Datzelfde geldt voor het voornemen om uit te komen bij één meldkamerorganisatie met ten hoogste 3 locaties. Ik ben benieuwd of de professionals dat voor zich zien en zo ja, wanneer dan. Ook hier gaat het om een zorgvuldig proces. Ik twijfel er niet aan dat wij allen hier denken dat opschaling verstandig is – het kan beter én goedkoper door samen te voegen. Dat zullen we samen moeten doen, want de meldkamers zijn van ons allemaal: niet alleen van het Rijk, maar zeker ook niet alleen van de gemeenten. De minister meent dat we over de weg, de route kunnen praten maar dat de einduitkomst vaststaat. Dat zullen we afwachten. Zelf denk ik dat een opschaling naar 10 meldkamers al een enorme vooruitgang én prestatie zou zijn. Laten we vanmiddag in ieder geval de toekomst van de meldkamers maar eens grondig aan de orde stellen!

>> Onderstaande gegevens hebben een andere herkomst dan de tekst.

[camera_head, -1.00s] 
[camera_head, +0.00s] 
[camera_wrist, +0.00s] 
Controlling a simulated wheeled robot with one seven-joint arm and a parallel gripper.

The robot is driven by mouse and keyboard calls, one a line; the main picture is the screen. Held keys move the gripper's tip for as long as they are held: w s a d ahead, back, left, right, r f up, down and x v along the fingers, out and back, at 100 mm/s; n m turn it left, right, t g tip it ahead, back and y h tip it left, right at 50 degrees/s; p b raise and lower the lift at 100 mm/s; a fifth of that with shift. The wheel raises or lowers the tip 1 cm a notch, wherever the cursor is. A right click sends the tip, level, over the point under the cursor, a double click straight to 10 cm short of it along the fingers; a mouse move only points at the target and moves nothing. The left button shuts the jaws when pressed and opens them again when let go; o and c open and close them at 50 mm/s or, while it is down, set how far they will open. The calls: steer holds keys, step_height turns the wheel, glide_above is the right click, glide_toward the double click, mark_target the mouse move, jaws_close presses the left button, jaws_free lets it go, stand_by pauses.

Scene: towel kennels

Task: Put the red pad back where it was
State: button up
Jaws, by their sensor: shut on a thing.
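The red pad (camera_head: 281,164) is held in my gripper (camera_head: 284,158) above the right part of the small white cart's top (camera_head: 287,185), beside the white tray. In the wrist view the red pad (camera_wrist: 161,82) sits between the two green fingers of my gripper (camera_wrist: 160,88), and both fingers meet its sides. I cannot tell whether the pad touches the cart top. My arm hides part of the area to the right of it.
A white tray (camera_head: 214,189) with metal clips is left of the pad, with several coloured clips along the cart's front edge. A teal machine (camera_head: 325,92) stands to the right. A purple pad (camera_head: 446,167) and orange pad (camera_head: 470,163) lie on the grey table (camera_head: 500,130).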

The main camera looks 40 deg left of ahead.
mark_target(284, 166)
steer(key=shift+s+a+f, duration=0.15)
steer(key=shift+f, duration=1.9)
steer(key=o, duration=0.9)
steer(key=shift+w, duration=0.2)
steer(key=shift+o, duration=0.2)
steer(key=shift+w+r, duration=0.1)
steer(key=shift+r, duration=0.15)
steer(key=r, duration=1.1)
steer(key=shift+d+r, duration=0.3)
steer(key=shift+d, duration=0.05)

Minister Opstelten is erg ambitieus, zo blijkt ook uit zijn speech. Daar is niets mis mee, zij het dat adagium “beter doen met minder geld” kwestieus is.

Ik begrijp het ongeduld, maar het lokaal bestuur en de veiligheidsbesturen kiezen hun eigen termijnen. Onze wettelijke taken, bevoegdheden én verantwoordelijkheden zijn daarbij leidend. Wij werken natuurlijk graag goed samen met het ministerie, maar wel binnen die kaders.

Dank u wel.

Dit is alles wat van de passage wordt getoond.